_Exercise brief_: Reproduce the records below exactly, leaving out any pictures.
>> START Material shown
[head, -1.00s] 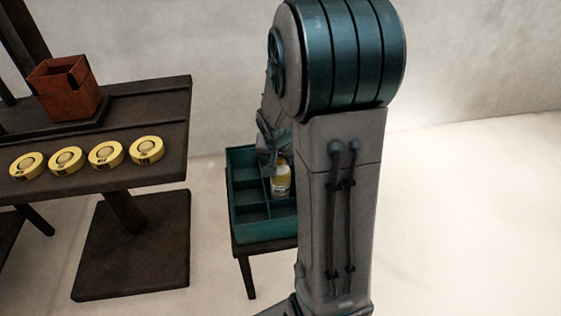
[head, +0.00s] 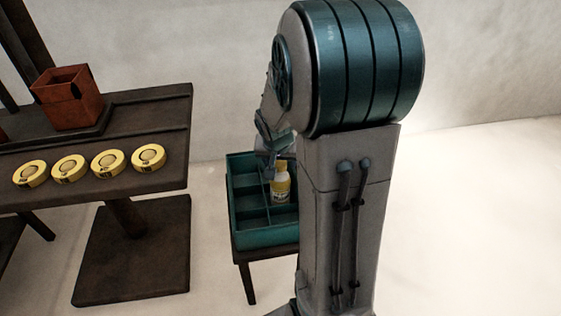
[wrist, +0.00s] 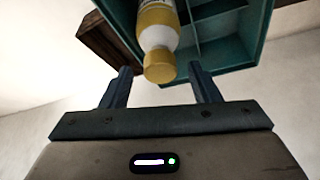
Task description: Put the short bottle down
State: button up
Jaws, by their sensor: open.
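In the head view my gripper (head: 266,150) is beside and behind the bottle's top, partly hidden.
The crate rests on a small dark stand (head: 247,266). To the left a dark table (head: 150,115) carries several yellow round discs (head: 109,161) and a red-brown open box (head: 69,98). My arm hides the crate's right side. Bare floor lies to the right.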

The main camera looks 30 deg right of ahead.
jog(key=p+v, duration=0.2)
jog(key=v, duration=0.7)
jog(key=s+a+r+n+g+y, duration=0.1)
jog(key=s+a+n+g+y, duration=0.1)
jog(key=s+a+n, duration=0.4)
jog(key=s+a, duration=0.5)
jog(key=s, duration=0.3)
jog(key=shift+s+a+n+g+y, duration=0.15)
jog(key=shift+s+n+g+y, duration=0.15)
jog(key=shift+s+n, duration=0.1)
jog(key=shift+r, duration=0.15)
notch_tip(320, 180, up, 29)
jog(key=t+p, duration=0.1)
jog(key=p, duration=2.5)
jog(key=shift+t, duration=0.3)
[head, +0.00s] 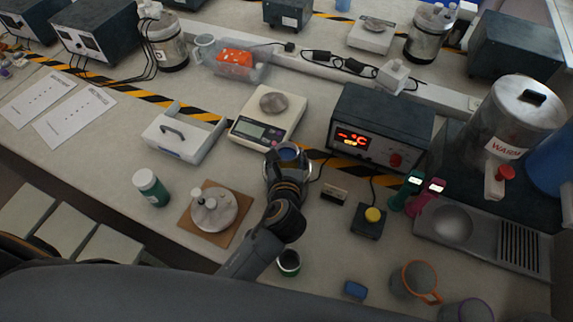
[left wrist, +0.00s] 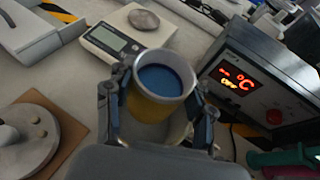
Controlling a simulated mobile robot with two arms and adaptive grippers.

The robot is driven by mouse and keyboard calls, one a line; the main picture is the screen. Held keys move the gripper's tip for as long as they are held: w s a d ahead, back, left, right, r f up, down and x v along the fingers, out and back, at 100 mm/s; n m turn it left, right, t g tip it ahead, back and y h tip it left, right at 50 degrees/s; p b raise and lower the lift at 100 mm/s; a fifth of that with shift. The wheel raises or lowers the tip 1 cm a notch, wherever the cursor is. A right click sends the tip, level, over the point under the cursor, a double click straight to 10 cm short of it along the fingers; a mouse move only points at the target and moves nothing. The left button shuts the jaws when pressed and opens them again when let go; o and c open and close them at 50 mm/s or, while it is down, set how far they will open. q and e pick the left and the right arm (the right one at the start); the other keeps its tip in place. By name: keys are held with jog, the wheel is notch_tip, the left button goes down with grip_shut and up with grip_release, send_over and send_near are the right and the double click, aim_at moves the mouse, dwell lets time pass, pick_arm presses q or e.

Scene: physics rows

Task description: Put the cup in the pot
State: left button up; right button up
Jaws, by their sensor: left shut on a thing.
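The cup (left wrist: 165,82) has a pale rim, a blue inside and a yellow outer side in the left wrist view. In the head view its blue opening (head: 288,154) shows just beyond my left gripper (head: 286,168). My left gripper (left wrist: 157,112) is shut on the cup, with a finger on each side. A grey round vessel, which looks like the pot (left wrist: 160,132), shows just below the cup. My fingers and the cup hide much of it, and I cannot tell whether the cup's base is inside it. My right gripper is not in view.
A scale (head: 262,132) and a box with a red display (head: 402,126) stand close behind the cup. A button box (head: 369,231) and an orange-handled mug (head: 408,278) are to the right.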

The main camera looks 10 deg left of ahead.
>> END Material shown
_Exercise solution_:
[head, -1.00s] 
[head, +0.00s] 
[wrist, +0.00s] 
Task description: Put the short bottle down
State: button up
Jaws, by their sensor: open.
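In the head view my gripper (head: 266,150) is beside and behind the bottle's top, partly hidden.
The crate rests on a small dark stand (head: 247,266). To the left a dark table (head: 150,115) carries several yellow round discs (head: 109,161) and a red-brown open box (head: 69,98). My arm hides the crate's right side. Bare floor lies to the right.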

The main camera looks 30 deg right of ahead.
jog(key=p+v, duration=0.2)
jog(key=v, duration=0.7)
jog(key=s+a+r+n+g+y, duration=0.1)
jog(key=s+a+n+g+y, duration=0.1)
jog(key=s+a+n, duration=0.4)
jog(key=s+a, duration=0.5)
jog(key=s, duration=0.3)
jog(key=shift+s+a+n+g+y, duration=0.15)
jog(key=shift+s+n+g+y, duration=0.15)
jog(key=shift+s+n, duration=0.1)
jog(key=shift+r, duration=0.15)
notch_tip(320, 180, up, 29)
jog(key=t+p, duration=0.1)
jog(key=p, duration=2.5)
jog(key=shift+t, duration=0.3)
[head, +0.00s] 
[left wrist, +0.00s] 
Controlling a simulated mobile robot with two arms and adaptive grippers.

The robot is driven by mouse and keyboard calls, one a line; the main picture is the screen. Held keys move the gripper's tip for as long as they are held: w s a d ahead, back, left, right, r f up, down and x v along the fingers, out and back, at 100 mm/s; n m turn it left, right, t g tip it ahead, back and y h tip it left, right at 50 degrees/s; p b raise and lower the lift at 100 mm/s; a fifth of that with shift. The wheel raises or lowers the tip 1 cm a notch, wherever the cursor is. A right click sends the tip, level, over the point under the cursor, a double click straight to 10 cm short of it along the fingers; a mouse move only points at the target and moves nothing. The left button shuts the jaws when pressed and opens them again when let go; o and c open and close them at 50 mm/s or, while it is down, set how far they will open. q and e pick the left and the right arm (the right one at the start); the other keeps its tip in place. By name: keys are held with jog, the wheel is notch_tip, the left button goes down with grip_shut and up with grip_release, send_over and send_near are the right and the double click, aim_at moves the mouse, dwell lets time pass, pick_arm presses q or e.

Scene: physics rows

Task description: Put the cup in the pot
State: left button up; right button up
Jaws, by their sensor: left shut on a thing.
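The cup (left wrist: 165,82) has a pale rim, a blue inside and a yellow outer side in the left wrist view. In the head view its blue opening (head: 288,154) shows just beyond my left gripper (head: 286,168). My left gripper (left wrist: 157,112) is shut on the cup, with a finger on each side. A grey round vessel, which looks like the pot (left wrist: 160,132), shows just below the cup. My fingers and the cup hide much of it, and I cannot tell whether the cup's base is inside it. My right gripper is not in view.
A scale (head: 262,132) and a box with a red display (head: 402,126) stand close behind the cup. A button box (head: 369,231) and an orange-handled mug (head: 408,278) are to the right.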

The main camera looks 10 deg left of ahead.

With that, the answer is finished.